Over almost two decades at the BBC and Sky, Lucy Lumsden has commissioned some of the country’s best-loved comedies, including Outnumbered, Miranda and Moone Boy.

But the commissioner has recently swapped sides – having made her first short film last year, Lumsden is now in the business of creating comedy.

The seeds of her future career were sown at Edinburgh University, explained Lumsden, who was giving the RTS comedy masterclass.

She was studying history of art – “the posh, Sloaney degree that is utterly worthless” – but was also involved in student productions at the Bedlam Theatre in the city.

The theatre was used as an Edinburgh fringe venue, which introduced Lumsden to cutting-edge comedy. “That was where I started to fall in love with the genre,” she said, “but I didn’t think I could make a career in it and left university thinking I should get a proper job.”

She was wrong.
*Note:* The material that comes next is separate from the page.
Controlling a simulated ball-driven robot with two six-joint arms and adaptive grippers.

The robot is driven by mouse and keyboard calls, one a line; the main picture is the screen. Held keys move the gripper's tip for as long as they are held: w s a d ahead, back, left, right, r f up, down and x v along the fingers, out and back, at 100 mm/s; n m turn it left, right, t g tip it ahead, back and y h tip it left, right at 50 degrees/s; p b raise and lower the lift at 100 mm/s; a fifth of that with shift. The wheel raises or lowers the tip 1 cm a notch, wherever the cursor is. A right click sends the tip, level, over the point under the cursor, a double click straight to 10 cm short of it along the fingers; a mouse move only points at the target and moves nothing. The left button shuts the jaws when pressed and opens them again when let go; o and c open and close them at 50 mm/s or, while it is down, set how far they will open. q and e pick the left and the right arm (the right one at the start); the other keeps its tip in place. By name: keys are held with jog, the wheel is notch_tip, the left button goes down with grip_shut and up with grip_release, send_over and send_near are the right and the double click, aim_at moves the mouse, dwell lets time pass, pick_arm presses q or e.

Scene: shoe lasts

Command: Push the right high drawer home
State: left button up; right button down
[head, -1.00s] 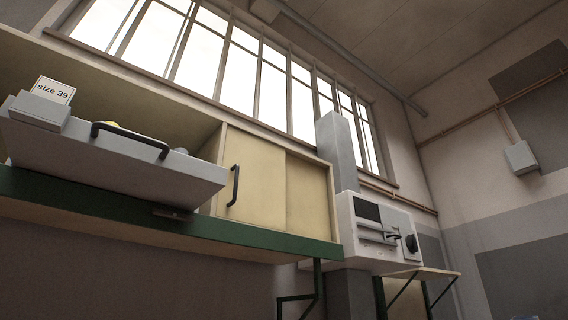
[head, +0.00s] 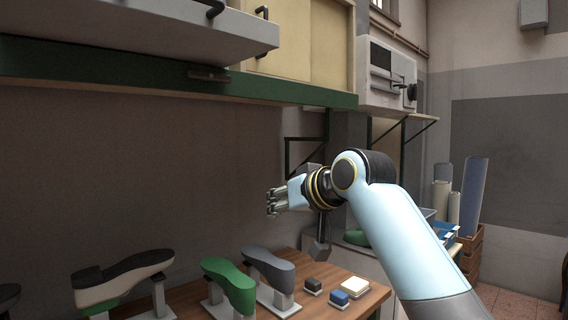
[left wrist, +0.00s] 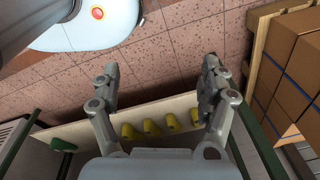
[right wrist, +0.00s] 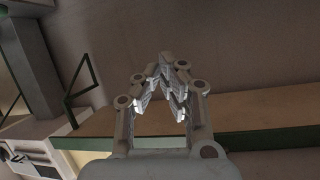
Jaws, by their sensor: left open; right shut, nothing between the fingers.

Lumsden landed work in 1992 on writer/director Peter Richardson’s series The Comic Strip Presents … which featured many leading lights from the alternative comedy scene, including Alexei Sayle, Dawn French, Rik Mayall, Adrian Edmondson and Jennifer Saunders.

Two years on the show working with Nira Park, who later produced the Edgar Wright films Shaun of the Dead and Hot Fuzz, taught her the comedy ropes.
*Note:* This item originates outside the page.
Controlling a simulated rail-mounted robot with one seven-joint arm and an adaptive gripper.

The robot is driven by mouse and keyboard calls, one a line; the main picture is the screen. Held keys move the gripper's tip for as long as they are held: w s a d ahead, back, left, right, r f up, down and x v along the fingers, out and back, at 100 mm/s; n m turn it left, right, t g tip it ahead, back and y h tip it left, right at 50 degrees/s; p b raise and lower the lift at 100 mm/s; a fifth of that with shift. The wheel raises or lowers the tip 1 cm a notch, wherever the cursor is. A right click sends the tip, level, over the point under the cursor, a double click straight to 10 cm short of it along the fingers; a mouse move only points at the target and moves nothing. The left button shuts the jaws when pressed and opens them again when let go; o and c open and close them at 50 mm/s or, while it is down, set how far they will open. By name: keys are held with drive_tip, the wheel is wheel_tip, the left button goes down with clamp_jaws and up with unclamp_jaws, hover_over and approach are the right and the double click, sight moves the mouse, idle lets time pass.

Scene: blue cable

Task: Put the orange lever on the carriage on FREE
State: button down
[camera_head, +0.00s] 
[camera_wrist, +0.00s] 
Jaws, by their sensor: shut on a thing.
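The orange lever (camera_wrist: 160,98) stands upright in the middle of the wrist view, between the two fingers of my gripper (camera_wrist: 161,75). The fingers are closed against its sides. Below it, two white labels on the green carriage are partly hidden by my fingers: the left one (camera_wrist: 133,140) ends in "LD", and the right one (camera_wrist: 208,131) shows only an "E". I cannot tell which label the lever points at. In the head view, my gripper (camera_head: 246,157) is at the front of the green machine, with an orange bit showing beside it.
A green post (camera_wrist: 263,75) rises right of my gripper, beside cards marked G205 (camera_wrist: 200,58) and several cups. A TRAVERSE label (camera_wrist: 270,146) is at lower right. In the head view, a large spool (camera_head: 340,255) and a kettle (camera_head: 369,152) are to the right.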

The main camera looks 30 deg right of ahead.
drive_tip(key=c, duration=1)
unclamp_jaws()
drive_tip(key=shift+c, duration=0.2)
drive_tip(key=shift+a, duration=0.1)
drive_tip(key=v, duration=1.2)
“My God was she a hard taskmaster. It was like a military operation making TV; you were working in the best business you could imagine but you had to treat it incredibly seriously,” Lumsden recalled as she talked to the masterclass chair, BBC Comedy Assistant Commissioner Tilusha Ghelani.

“My MA from Edinburgh counted for nothing; [working on the show] was about making a good cup of tea, getting sandwiches for the writers upstairs, doing anything you were asked to do and doing it well. My two years at The Comic Strip were spent proving I was indispensable.”

A succession of “odd jobs” followed, including work as a wardrobe assistant on ITV’s 1994 version of the Arthur Smith and Chris England play, An Evening with Gary Lineker. “I didn’t have a clue what I was doing,” she recalled.

But Lumsden’s strong work ethic got her noticed. “I couldn’t sew a button on but I would show up at five in the morning and I’d be there last thing at night. If you get an opportunity seize it – learn on the job,” she said.

In the same year, Lumsden worked as a production co-ordinator on the BBC One Jimmy Nail vehicle, Crocodile Shoes.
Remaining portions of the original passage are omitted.